6 thoughts on “The Enticing Moral Claim”

  1. Aella you are a fantastic writer and thinker, outside the box. 2 things…don’t sell yourself short, u are more of a spiritual teacher, at least one that is starting to emerge, than many I’ve seen and read and heard who posited themselves as such, but didn’t resonate with me on a subtle, etheric plane of higher consciousness.

  2. Tangent:

    > This can feel very deep and true, like how religion decries homosexuality so hard that people start to genuinely feel disgust and horror reactions about it.

    I’m feel visceral disgust at the thought of (male) homosexual sex, and felt horrified that time I watched some gay porn (as an experiment). I was raised by liberal parents, in a liberal home.

    (Obviously, in case this needs to be said, adults should be able to do whatever they want in the their own bedrooms, and I happily advocate for consenting gay men having sex together. I also prefer not to watch.)

    I don’t think that religion is responsible for people’s feeling of disgust and horror in this domain, any more than religion is responsible for people’s responses about incest.

  3. While I enjoy your blog, your writing and your performances, this post reeks of rationalized privilege. As a fellow young person, discovering myself, i understand that it’s incredibly important to manifest insights about the world within the purview of our private realities in an honest way, but using allegory (which is a very Christian thing to do) to discuss loaded moral concepts may come across as dubious and unethical outside of that bubble of our private, inner dimensions. A lot of your ideas on existentialism as an experience are wonderful and engaging, but I will have to disagree with this post respectfully and urge you to broaden your cultural lens outside the paradigm of self-romanticizing “tourist” via the realms of consciousness. Vulnerability is interesting and sacred in a time such as ours but it should not come at the cost of upholding hegemonic ideas of power and humanity. Think about this more deeply, outside of Reddit.

  4. Oh wow! You are not only adorable, but also smart and eloquent and – sit venia verbo – wise. A totally astonishing combination.

    Sorry for not adding any substantial to your blog post; but I have nothing to add besides agreement. It appears always a kind of sad to me, how eagerly people limit themselves. Limit the way they think, the people they meet, the experience they make. Personally, I would totally like to meet someone which has opinions that contract mines. A lot of people would agree to that statement; however I experienced that as a lie. People really dislike contradiction (especially on dating sites). Anyway, I think we have to accept mankind as it is.

    But most important: You are hot like a shitload of deuterium compressed to a ridiculous small sphere *.*

  5. Pretty much what I thought with the various people reposting, “if you support Trump, unfollow me,” etc. etc.

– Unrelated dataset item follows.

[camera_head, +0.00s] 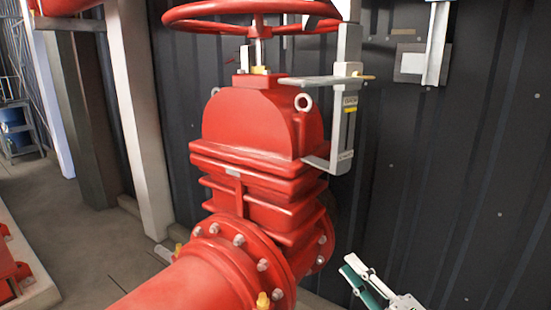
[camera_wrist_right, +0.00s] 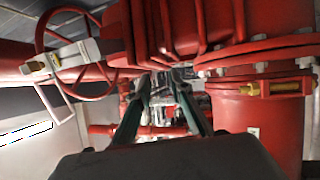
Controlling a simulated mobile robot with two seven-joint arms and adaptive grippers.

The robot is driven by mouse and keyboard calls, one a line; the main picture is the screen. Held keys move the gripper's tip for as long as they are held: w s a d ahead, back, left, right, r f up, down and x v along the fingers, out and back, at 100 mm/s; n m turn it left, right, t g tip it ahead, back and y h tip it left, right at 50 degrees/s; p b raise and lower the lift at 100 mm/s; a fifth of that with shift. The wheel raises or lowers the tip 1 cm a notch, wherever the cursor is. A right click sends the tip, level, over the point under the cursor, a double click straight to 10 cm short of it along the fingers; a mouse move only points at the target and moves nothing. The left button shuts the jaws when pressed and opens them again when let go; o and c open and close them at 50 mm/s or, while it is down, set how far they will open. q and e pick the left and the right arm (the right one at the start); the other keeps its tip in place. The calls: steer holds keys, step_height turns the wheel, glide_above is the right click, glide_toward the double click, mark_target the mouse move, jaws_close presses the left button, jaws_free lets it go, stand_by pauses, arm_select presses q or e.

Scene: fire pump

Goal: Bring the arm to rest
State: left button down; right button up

    I couldn’t even say the same thing about those that supported Brexit because they were literally all my mates. And when I say ‘literally’ I mean that I’m one of 2 people in my social circle that voted remain.
    Nothing changed. I still like them, and we’re all still as problematic as ever.

  6. I’m going to assume you’re mainly thinking about the melting pot that is America. We all want to be united. But America is stupid: We divide ourselves on what to be united on, like political figures and celebrity/corporate campaigns. America lacks culture except taking everything and attempting to be “the best” or “the greatest” at it. And unless there’s money to burn, nothing will ever get made or done.

    Humans are always seeking successful strategies to promote their culture or family groups. Strategies like “sexism” or “racism” could be beneficial for a group of people, but may not be advantageous once you reach high points of human saturation. Distilling & transferring strong beliefs from parent to child is the strongest method of mind control. But I can see objectively how this kind of mind control is beneficial in smaller groups up to small countries of people. Successful brainwashing could bring nearly everyone in line for communal thinking and focus, which allows them to reach common goals. The older folks in America were successfully brainwashed to a common culture: Give your service to your God, your country, your work, and your family, and you’ll do all right.

    Historically man has regularly been religious and superstitious. America has been predominantly Christian up to now. It’s an aberration to the older generations and indoctrinated in the USA that Islam, Hinduism, Bhuddism, Atheism, etc. be anything more than private beliefs that belong to distant minorities. It’s hard for them to fathom why their old American faith feels like it’s dying. It feels like it’s us (old America) vs them (new America). They could handle the inane rivalries between the Methodists and the Presbyterians and the Baptists and so on, but once America became a place of diversity within its larger cities (the big money-powered machines of humankind), the old culture that shaped American communities has shifted, dwindled, even died. The children and middle-aged are left with a picture of a tolerant America fighting for civil and human rights at home and around the world. The older and/or more rural and/or poorly educated humans, with positions of power and old world mentalities, feel they used to have something special and want to return to those glorious & prosperous days.

    Without taking any sides, I’ll just state we don’t have a common American culture, or at least a consensus on what unites us together. America today is a culture of reactive outrage. We’re divided, and we using divisive language like racism and sexism and thugs and animals as weapons to fight the enemy within. Is it going to take another war to bring America to a consensus again? Maybe a deadly epidemic that isn’t a hoax? Climate change sure wasn’t enough to change enough minds, so we’ll have to wait for Florida to sink before anyone will take that seriously. Currently, the most we can do together as Americans is agree that ISIS is BAD!, but they’re so far away that it’s ridiculous for the common American to be afraid of them. It’s gonna take something uniquely awful to unite us, and that’s the scariest part. We probably won’t see the obvious coming, even if it’s on TV, in our face, or eating away at our liver.